⟨
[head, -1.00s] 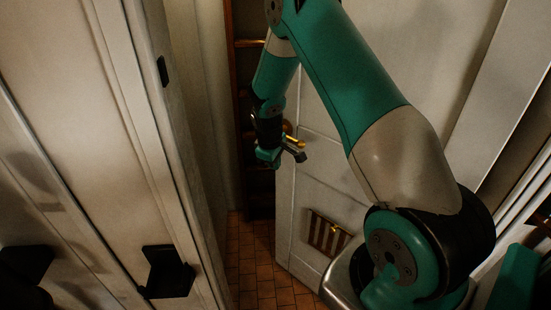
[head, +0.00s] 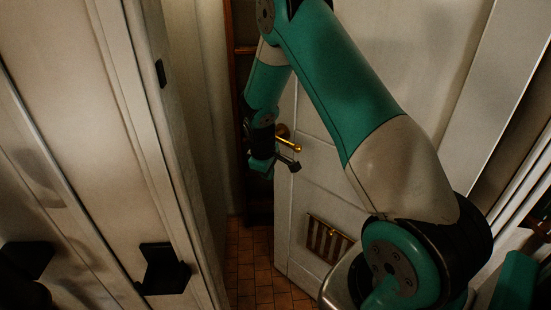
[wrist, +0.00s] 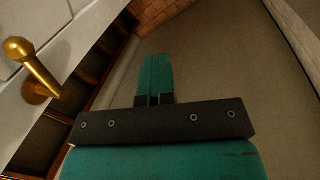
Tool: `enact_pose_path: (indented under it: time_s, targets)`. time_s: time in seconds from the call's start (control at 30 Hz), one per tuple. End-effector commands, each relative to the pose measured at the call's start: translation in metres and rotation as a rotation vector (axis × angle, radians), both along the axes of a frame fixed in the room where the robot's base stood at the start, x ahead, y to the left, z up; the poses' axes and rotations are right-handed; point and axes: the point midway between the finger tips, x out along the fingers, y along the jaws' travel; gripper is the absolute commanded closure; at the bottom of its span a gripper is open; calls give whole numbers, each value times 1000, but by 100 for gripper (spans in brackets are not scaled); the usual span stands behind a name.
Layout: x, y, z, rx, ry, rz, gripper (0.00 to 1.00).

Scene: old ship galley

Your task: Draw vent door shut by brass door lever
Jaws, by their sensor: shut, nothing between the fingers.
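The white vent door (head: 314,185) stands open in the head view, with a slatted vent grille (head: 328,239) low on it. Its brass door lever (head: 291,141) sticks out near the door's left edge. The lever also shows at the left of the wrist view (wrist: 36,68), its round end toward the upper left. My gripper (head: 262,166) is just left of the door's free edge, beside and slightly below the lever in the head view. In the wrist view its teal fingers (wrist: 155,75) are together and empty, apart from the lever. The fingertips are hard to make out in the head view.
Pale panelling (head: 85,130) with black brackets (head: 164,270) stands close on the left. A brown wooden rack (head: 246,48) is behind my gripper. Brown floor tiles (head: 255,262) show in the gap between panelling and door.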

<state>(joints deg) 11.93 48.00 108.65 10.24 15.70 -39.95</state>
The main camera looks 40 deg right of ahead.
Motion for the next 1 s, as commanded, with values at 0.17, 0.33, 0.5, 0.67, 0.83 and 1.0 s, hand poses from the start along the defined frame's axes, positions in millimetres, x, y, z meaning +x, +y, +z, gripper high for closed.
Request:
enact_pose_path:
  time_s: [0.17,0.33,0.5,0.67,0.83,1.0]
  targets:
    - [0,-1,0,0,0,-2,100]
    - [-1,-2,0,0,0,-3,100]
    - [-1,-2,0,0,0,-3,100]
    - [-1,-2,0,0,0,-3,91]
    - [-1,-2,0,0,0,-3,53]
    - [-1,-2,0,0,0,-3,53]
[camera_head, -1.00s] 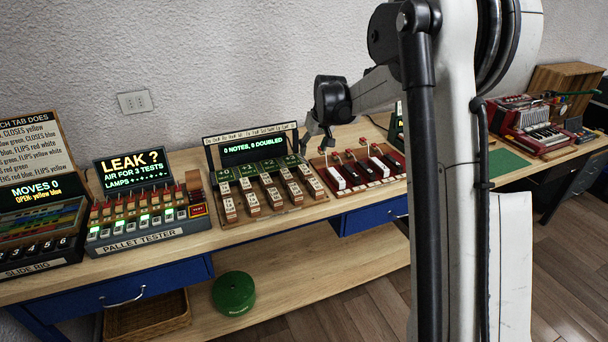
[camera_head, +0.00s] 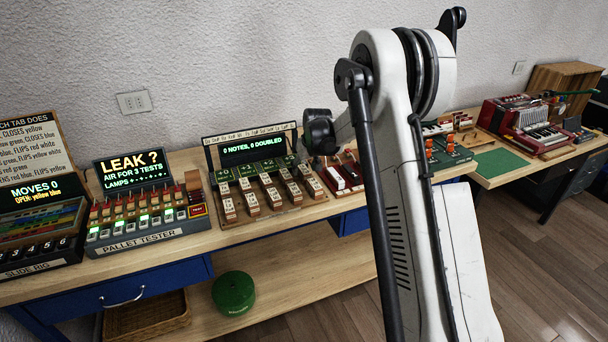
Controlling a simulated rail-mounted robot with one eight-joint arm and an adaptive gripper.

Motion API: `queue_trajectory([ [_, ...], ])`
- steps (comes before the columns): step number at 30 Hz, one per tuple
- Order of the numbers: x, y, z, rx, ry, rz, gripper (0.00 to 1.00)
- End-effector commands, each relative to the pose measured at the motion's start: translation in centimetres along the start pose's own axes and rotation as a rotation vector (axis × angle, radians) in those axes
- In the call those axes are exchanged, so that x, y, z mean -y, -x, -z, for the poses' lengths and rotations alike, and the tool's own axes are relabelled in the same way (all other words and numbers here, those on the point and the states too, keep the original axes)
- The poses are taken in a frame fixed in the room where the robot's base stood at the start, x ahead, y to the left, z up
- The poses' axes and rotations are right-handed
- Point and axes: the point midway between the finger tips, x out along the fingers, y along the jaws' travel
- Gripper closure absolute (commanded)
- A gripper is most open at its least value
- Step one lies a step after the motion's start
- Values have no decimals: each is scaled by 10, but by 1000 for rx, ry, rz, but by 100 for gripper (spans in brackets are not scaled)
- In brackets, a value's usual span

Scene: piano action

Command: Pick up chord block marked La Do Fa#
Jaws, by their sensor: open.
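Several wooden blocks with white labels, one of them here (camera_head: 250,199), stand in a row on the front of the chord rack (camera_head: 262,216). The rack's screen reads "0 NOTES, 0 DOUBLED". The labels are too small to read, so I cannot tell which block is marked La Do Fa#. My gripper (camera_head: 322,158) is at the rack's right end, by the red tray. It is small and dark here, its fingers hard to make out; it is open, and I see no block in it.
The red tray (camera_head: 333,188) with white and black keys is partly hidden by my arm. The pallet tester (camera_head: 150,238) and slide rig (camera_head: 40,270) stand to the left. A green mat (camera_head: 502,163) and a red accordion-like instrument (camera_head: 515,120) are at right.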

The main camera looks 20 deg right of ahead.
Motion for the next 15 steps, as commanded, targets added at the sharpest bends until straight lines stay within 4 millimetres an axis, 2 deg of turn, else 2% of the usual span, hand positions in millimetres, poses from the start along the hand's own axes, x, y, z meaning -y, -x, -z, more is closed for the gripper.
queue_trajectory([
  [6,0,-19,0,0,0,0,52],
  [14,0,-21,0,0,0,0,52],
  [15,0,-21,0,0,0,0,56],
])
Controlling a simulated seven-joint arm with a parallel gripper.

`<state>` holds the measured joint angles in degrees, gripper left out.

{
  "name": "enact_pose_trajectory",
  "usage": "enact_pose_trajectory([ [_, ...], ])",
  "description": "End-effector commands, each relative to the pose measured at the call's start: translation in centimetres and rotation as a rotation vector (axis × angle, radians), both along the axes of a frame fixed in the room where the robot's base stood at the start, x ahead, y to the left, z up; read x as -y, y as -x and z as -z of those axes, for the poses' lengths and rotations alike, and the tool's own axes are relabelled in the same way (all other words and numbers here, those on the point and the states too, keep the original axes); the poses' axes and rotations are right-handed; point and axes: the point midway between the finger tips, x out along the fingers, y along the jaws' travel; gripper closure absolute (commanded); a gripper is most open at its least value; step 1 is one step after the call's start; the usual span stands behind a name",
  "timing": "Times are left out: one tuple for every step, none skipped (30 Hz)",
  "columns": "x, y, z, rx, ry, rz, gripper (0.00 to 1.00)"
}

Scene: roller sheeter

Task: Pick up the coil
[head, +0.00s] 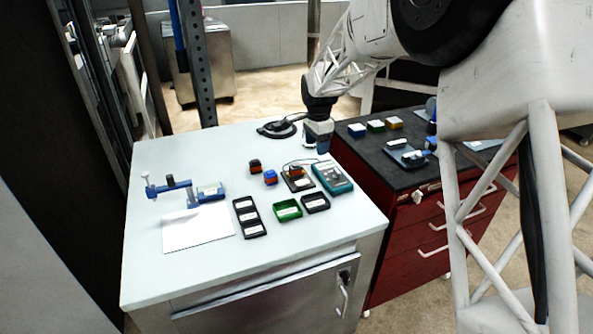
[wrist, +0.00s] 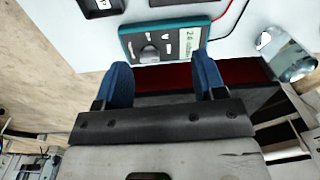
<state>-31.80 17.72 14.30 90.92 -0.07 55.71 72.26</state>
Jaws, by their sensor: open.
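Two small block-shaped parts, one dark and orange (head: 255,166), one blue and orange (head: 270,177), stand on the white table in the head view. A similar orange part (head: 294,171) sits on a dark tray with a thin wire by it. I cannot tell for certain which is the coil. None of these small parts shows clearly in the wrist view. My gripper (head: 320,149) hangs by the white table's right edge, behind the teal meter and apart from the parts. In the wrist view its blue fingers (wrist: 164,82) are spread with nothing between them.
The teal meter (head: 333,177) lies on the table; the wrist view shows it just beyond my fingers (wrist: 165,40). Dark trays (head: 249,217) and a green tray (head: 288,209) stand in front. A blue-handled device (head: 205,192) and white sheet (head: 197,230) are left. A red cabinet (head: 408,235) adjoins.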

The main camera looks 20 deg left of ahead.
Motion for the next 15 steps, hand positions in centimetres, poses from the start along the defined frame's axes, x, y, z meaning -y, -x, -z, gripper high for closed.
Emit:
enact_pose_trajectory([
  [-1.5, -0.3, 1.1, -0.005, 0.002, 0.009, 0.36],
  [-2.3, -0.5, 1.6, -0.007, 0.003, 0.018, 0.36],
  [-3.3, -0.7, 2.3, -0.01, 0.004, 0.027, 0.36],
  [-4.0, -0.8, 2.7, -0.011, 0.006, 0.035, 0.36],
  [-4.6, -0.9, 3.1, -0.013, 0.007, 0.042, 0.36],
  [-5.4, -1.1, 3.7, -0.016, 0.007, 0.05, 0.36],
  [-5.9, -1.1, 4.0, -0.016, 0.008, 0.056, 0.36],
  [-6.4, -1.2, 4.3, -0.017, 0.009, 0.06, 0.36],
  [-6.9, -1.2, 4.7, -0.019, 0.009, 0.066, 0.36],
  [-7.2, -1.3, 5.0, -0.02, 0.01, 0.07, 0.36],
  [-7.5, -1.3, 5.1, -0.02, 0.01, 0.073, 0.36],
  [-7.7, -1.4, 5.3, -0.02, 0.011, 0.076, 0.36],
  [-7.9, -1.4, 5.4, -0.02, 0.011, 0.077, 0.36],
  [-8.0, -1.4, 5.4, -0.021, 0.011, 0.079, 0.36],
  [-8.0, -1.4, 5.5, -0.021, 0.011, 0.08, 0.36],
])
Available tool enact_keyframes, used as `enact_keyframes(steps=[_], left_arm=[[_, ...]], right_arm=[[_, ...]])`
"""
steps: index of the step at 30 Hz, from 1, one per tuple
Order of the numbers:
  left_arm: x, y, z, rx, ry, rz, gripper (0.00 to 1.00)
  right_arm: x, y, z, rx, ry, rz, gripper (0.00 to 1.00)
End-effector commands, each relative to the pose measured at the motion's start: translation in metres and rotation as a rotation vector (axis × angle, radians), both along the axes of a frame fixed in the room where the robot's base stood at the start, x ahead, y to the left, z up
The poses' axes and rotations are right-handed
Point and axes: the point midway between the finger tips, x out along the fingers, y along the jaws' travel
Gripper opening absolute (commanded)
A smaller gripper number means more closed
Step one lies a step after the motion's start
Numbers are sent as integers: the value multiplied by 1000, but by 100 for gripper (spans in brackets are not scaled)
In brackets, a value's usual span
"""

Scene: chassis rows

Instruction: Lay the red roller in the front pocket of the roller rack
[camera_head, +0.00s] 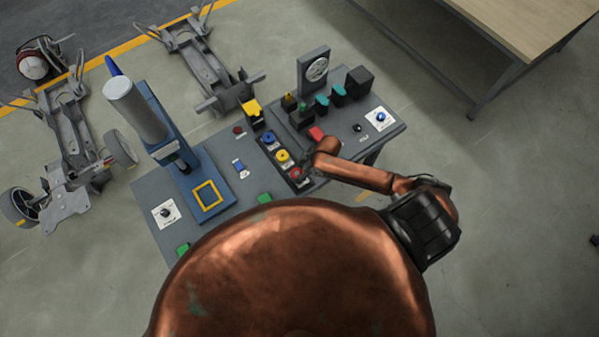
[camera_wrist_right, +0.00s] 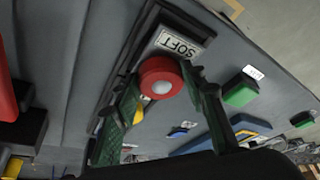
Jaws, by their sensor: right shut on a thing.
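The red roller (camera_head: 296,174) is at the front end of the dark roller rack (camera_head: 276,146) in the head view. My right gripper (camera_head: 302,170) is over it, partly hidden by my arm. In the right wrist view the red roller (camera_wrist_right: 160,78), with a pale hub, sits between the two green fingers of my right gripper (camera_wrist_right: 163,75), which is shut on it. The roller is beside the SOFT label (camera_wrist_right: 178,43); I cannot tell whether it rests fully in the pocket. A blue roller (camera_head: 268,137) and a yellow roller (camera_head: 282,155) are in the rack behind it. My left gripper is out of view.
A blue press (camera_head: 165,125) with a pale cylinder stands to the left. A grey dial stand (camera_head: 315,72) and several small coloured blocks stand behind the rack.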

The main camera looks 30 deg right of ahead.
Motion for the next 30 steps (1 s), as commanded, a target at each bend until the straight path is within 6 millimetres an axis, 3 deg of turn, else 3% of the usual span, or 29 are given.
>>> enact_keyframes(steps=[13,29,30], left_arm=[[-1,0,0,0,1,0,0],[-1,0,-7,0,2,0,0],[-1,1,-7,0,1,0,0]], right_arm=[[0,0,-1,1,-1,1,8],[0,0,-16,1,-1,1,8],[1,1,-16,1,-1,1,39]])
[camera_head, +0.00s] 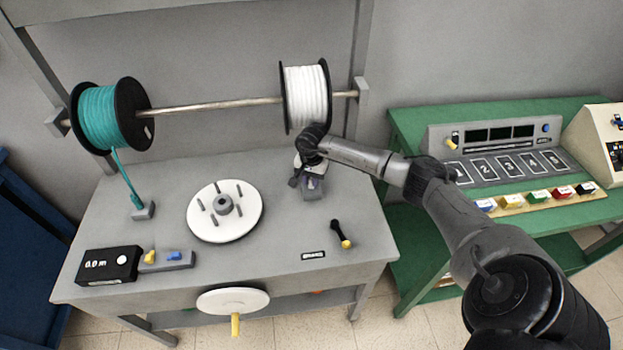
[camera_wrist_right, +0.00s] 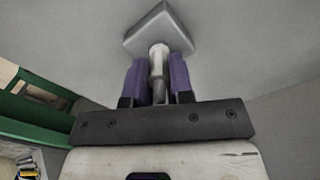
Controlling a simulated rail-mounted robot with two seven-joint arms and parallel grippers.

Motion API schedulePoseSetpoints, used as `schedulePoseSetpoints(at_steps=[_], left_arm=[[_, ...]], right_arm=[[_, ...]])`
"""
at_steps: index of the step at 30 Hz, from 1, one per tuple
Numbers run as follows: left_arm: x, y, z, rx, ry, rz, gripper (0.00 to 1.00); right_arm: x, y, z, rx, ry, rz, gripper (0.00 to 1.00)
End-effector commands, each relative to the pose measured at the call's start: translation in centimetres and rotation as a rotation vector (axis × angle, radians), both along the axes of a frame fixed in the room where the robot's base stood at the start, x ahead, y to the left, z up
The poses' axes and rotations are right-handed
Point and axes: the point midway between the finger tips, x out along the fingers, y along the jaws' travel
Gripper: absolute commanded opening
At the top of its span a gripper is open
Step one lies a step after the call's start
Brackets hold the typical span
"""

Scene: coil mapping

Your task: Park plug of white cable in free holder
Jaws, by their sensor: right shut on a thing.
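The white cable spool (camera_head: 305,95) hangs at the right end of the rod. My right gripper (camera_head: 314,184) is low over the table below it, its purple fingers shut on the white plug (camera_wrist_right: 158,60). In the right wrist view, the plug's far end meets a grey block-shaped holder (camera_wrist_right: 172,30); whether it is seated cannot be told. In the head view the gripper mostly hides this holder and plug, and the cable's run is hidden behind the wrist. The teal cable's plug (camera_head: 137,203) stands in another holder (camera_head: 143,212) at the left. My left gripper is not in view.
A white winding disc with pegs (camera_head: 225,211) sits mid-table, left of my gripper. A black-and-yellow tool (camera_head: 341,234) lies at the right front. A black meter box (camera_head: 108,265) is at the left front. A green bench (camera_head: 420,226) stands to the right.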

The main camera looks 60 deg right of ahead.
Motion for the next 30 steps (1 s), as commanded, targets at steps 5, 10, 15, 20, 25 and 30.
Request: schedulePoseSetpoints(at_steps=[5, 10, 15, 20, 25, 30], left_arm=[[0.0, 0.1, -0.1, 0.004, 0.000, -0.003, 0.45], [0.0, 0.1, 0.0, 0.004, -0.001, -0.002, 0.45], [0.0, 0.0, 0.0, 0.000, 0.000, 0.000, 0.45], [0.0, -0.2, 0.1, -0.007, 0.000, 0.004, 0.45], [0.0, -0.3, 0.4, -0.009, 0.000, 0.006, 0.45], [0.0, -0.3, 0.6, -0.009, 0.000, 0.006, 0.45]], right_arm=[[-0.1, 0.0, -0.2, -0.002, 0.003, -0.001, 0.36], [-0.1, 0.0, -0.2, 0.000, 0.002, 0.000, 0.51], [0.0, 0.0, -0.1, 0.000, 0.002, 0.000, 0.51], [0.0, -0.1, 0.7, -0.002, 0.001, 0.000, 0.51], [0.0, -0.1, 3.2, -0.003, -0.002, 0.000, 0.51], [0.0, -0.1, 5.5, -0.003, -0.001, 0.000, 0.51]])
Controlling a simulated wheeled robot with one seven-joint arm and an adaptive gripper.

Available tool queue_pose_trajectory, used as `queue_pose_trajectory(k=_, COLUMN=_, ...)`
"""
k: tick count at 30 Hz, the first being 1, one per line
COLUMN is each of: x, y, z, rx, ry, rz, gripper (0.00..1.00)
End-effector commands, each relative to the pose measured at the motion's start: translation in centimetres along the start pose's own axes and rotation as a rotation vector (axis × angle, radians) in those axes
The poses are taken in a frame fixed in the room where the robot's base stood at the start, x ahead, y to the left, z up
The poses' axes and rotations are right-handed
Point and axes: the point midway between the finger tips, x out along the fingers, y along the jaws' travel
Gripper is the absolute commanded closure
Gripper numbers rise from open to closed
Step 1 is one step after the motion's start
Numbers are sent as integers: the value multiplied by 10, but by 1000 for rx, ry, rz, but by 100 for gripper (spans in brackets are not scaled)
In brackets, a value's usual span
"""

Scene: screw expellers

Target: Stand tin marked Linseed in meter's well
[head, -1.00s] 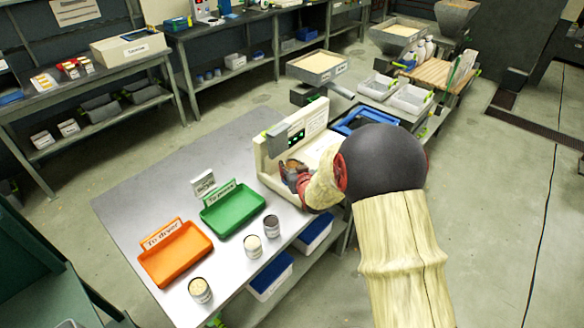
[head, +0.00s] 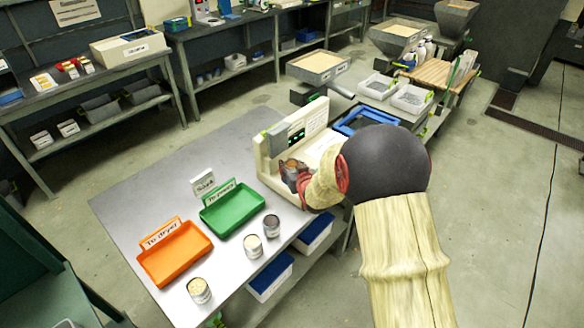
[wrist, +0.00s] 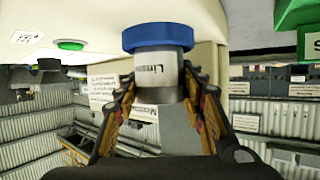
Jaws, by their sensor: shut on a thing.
⟩
### Given task
Copy out every line with the word "words".

### Written answer
- In the call those axes are exchanged, so that x, y, z mean -y, -x, -z, for the poses' lengths and rotations alike, and the tool's own axes are relabelled in the same way (all other words and numbers here, those on the point and the states too, keep the original axes)
  "description": "End-effector commands, each relative to the pose measured at the call's start: translation in centimetres and rotation as a rotation vector (axis × angle, radians), both along the axes of a frame fixed in the room where the robot's base stood at the start, x ahead, y to the left, z up; read x as -y, y as -x and z as -z of those axes, for the poses' lengths and rotations alike, and the tool's own axes are relabelled in the same way (all other words and numbers here, those on the point and the states too, keep the original axes); the poses' axes and rotations are right-handed; point and axes: the point midway between the finger tips, x out along the fingers, y along the jaws' travel; gripper closure absolute (commanded); a gripper is most open at its least value; step 1 is one step after the call's start; the usual span stands behind a name",

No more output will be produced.